La CIA informa en 1973 que los jemeres rojos están utilizando con éxito “los daños causados por los ataques de los B-52 como principal argumento de su propaganda”. Años después, un antiguo alto cargo de los jemeres lo confirma a un periodista. “Las mentes de la gente se congelaban (en los bombardeos) y deambulaban en silencio durante tres o cuatro días. Aterrorizada y enloquecida, la gente estaba dispuesta a creer lo que les decían. Eso fue lo que hizo que fuera tan fácil para los jemeres rojos ganarse el apoyo de la gente”.

Kissinger juega un papel activo en la elección de los objetivos de Camboya y en transmitir las órdenes de Nixon. “Quiere una campaña de bombardeos masivos”, comunica a Alexander Haig, jefe de gabinete de la Casa Blanca, tras una conversación con el presidente. “No quiere escuchar otra cosa. Es una orden. Hay que hacerlo. Todo lo que vuele y todo lo que se mueva. ¿Lo entiendes?”.
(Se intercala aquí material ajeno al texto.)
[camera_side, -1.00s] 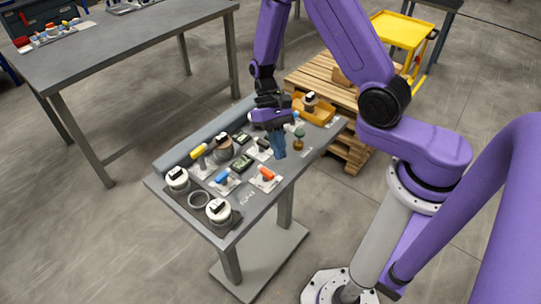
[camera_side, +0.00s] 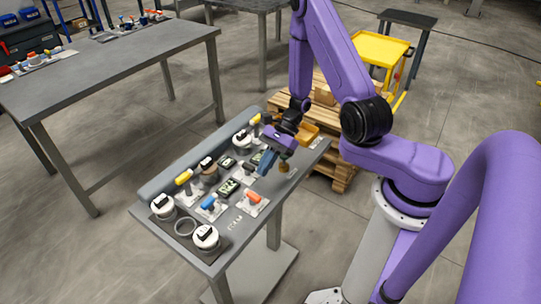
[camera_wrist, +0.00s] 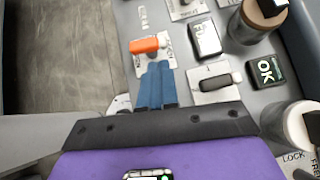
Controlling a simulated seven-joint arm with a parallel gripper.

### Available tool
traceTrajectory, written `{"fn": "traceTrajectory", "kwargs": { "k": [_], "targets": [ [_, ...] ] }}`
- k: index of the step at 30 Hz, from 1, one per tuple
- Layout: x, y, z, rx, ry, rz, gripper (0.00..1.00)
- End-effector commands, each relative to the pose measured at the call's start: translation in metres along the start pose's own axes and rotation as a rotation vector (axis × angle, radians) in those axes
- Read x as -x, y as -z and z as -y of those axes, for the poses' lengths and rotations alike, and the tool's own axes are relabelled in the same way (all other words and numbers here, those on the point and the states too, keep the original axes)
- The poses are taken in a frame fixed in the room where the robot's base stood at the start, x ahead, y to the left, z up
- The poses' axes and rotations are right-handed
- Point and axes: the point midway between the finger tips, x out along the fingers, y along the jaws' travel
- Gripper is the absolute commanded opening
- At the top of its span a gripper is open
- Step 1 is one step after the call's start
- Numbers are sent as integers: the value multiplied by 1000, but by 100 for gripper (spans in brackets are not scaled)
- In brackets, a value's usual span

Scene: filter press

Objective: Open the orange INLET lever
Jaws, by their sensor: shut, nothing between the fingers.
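The orange lever (camera_side: 254,197) sits on a white plate near the front edge of the bench. In the wrist view the orange lever (camera_wrist: 145,45) lies crosswise, just past my fingertips. My gripper (camera_side: 262,170) is up and to the right of it in the side view, with its blue fingers slanting down and left. In the wrist view my gripper (camera_wrist: 156,66) has its two fingers together, with nothing between them. The fingertips overlap the lever's white plate in this view. I cannot tell their height above it. The lettering by the lever is unreadable.
A blue lever (camera_side: 208,203) and a yellow lever (camera_side: 184,177) stand to the left on the bench (camera_side: 262,222). A small brass-coloured part (camera_side: 284,167) is close to my gripper's right.

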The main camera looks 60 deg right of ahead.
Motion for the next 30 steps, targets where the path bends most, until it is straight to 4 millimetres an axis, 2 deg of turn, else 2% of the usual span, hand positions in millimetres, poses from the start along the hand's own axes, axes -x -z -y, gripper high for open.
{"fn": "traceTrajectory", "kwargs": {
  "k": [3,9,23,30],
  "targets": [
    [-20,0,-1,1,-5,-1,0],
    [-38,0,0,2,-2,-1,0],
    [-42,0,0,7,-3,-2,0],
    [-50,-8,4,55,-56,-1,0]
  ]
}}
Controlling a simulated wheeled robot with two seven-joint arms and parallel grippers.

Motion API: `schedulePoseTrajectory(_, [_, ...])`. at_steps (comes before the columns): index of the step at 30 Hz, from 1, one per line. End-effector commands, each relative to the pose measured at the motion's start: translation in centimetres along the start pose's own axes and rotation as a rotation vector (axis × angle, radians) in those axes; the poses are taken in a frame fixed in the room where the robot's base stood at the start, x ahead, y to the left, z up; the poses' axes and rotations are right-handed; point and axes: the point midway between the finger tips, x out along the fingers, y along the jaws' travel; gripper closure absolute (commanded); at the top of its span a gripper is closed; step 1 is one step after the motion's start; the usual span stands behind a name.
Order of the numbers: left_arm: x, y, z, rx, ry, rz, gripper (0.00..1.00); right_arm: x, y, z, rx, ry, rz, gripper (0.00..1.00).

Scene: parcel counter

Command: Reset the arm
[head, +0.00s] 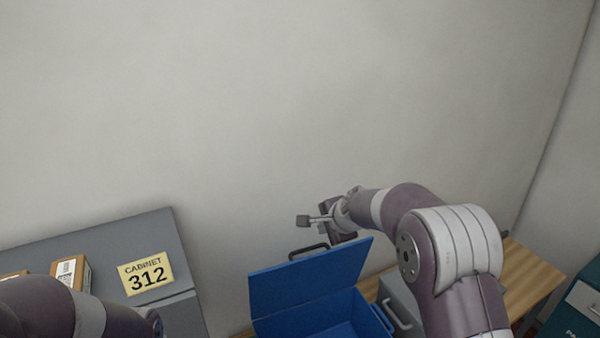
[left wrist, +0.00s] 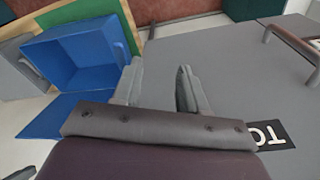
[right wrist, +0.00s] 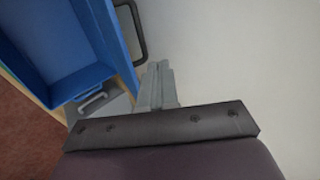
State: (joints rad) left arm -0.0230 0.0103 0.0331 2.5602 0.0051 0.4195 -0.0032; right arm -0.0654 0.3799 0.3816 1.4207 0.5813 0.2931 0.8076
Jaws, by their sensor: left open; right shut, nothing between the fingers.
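My right arm comes in from the right in the head view, and its gripper (head: 308,221) is above and behind the raised lid of a blue box. The right wrist view shows its fingers (right wrist: 157,85) shut together with nothing between them, beside the box's dark handle. My left arm shows at the lower left of the head view, with its fingers out of sight there. In the left wrist view my left gripper (left wrist: 160,80) is open and empty over a grey surface. The blue box (left wrist: 85,55) lies to its left in that view, open and empty-looking.
A grey cabinet (head: 100,235) with a yellow "CABINET 312" sign (head: 146,274) and cardboard parcels (head: 72,272) stands at the left. A grey container with a handle (head: 398,305) is beside the blue box. A wooden table (head: 530,278) and a teal cabinet (head: 580,310) are at the right.

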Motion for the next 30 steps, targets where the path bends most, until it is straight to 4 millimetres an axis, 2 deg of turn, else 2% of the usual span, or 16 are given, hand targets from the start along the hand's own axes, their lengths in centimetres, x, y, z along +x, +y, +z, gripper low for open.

Un informe del Pentágono confirmó que el Consejo de Seguridad Nacional que dirige Kissinger dio el visto bueno a 3.875 bombardeos realizados en 1969 y 1970, “así como los métodos para impedir que los periódicos conocieran los hechos”.

Kissinger mantiene informado a Nixon de los progresos en Camboya y Vietnam. “Le apuesto a que tendremos más aviones allí en un día que los que tuvo Johnson en un mes. Cada avión lleva diez veces más bombas que un avión de la Segunda Guerra Mundial”, le cuenta en abril de 1972 sobre el ataque al puerto de Haiphong, en Vietnam del Norte.

Alabado después durante décadas por la clase política norteamericana como el diplomático más brillante de la Guerra Fría, Kissinger se había convertido en un adicto a la destrucción: “Me niego a creer que una potencia de cuarto nivel como Vietnam del Norte no pueda alcanzar un límite en el que se haga pedazos”.

Destruir todo lo que se pueda para obtener una ventaja que sea decisiva en el terreno de las negociaciones. Matar “todo lo que se mueva” para que EEUU conserve su reputación. Ese es uno de los principales legados de Henry Kissinger.